Most people agree that children need healthy, loving, supportive environments to thrive. But, as parents, family members, teachers, neighbors, and voters—how do our biases influence how we interact with the children in our lives and communities? And, how do those biases influence how children perceive themselves and what they will become? During our conversation led by Verónika Nuñez and Kyrié Kellett, we will reflect on how our biases—conscious and unconscious—related to gender, race, class, culture, and other traits, shape everything from our subtle interactions with the kids we care for to the way we make political decisions that influence children in our society.

9:30 a.m., Sherwood Public Library, Sherwood

March 21, 2020

Why DIY? Self-sufficiency and American Life

Are we as self-sufficient as we can be? As we should be? What are the pleasures and pitfalls of doing it yourself? This conversation with Jennifer Burns Bright investigates why we strive to be makers and doers in a world that provides more conveniences than ever before. How might the “new industrial revolution” of tinkerers and crafters affect American schools and workplaces? How do maker spaces or skills courses foster greater engagement and involvement? What could be left behind when we increase self-sufficiency in a community? All kinds of DIY interests are welcome: we can focus on foraging, permaculture, prepping, woodworking, or hovercraft making—or perhaps all of these at once! Through our shared stories, we will seek to understand more deeply how DIY functions in American life.

1:00 p.m., Forest Grove Public Library, Forest Grove

April 15, 2020

Conversation Project: What Are You?

The number of mixed-race people and interracial families in Oregon is growing. What are the challenges and benefits of growing up mixed-race, raising mixed-race children, or being an interracial couple in a state that’s historically been mostly white? How can we openly discuss our own ethnic and racial heritage with each other without being regarded as odd or unusual? How have the answers to “What are you?” changed through the decades? Dmae Roberts, who has written essays and produced film and radio documentaries about being a biracial Asian American in Oregon, leads a discussion of heritage that goes beyond checking one race on US Census forms. This conversation will take place at the PCC Rock Creek Event Center, Section A.

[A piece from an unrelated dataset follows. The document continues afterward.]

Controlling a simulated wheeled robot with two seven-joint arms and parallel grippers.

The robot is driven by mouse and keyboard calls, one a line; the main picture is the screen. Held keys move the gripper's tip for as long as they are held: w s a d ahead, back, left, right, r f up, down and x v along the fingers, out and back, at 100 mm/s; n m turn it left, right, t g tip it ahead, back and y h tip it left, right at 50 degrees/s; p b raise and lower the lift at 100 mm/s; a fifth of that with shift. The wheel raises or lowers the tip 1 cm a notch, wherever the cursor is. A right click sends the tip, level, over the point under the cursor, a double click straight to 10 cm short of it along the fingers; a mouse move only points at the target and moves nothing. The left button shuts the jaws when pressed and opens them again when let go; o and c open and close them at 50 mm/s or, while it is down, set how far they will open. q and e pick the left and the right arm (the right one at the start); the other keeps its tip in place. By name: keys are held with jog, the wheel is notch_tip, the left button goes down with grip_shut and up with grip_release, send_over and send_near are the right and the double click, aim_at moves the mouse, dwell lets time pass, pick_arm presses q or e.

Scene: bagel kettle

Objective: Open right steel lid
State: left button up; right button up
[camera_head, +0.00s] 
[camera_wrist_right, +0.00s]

2:00 p.m., Portland Community College - Rock Creek, Portland

April 21, 2020

The Meaning of Climate Change

We live in a time of tremendous transformation as the reality of climate change and its effects on our communities become more apparent with every passing year. While there is still much that can and must be done to mitigate the range of impacts climate change might have, we are confronting the certainty of a crisis that will continue to unfold no matter what we do. What is the meaning of this extraordinary moment in human history? The meanings we construct about climate change affect how we think about it, our feelings about it and our willingness to take action. Portland State University instructor David Osborn leads a discussion exploring different meanings of climate change and how our understanding of meaning relates to action.

11:30 a.m., Pacific University McCall Center for Civic Engagement, Forest Grove

May 27, 2020

Live to Work or Work to Live?: Exploring What Makes a Job Good

Most adults spend most of their waking hours working. Yet, we rarely have the time to consider why certain work brings us satisfaction and other work does not. Do our jobs define our personal success? Are some jobs more valuable than others? How do jobs contribute to national success or failure? This conversation, led by historian Nikki Mandell, will engage participants in thinking about and discussing work more deeply. Participants will explore the quality and meanings of work in their own lives and those of people different from themselves and the connections between work as a personal endeavor and jobs as part of local and national economies. This conversation can be adapted to the needs and goals of the host organization and group of participants.

6:30 p.m., Cornelius Public Library, Cornelius

August 10, 2020

Conversation Project: Why DIY? Self-sufficiency and American Life

Are we as self-sufficient as we can be? As we should be? What are the pleasures and pitfalls of doing it yourself? This conversation with Jennifer Burns Bright investigates why we strive to be makers and doers in a world that provides more conveniences than ever before. How might the “new industrial revolution” of tinkerers and crafters affect American schools and workplaces? How do maker spaces or skills courses foster greater engagement and involvement? What could be left behind when we increase self-sufficiency in a community? All kinds of DIY interests are welcome: we can focus on foraging, permaculture, prepping, woodworking, or hovercraft making—or perhaps all of these at once! Through our shared stories, we will seek to understand more deeply how DIY functions in American life.